* _Given problem_: Copy out each line that has "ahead" in it.

* _Supplied material_:
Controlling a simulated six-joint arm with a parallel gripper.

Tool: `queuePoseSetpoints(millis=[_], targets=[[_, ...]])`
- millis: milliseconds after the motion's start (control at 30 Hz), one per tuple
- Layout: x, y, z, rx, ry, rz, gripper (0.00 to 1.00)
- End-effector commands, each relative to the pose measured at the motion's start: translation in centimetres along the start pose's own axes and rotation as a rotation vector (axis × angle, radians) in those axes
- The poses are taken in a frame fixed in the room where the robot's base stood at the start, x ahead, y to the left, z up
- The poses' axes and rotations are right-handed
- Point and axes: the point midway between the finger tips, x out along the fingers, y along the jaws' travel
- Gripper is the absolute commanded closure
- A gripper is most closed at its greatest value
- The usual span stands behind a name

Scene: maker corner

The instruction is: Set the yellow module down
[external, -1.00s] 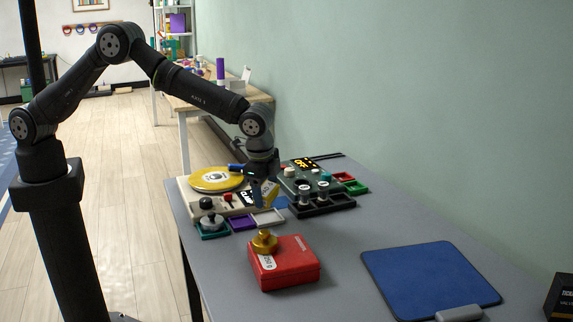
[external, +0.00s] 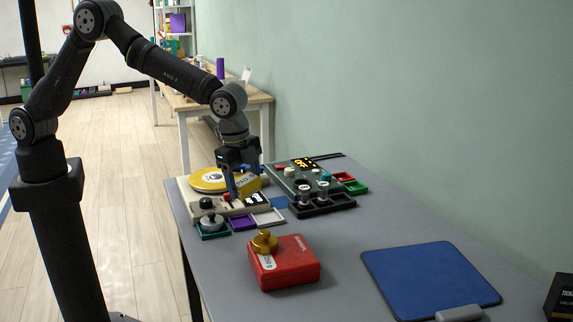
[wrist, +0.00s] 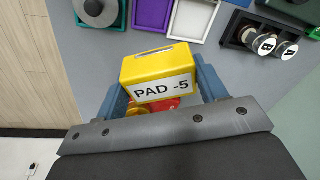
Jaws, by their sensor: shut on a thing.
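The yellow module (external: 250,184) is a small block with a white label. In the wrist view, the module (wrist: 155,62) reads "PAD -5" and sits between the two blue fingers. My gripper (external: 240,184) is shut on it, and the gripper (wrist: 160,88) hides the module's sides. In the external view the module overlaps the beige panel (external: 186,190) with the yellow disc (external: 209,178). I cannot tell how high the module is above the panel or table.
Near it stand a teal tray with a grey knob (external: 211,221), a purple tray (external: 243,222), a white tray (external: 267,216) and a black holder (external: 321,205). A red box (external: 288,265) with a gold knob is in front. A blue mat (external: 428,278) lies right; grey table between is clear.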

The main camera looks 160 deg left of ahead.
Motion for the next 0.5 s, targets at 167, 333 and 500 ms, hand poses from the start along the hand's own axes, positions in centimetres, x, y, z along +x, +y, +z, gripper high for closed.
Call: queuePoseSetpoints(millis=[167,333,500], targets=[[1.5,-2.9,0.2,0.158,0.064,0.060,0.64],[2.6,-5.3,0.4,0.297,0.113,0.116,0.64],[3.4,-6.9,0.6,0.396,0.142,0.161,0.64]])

* _Solution to this problem_:
- The poses are taken in a frame fixed in the room where the robot's base stood at the start, x ahead, y to the left, z up
The main camera looks 160 deg left of ahead.

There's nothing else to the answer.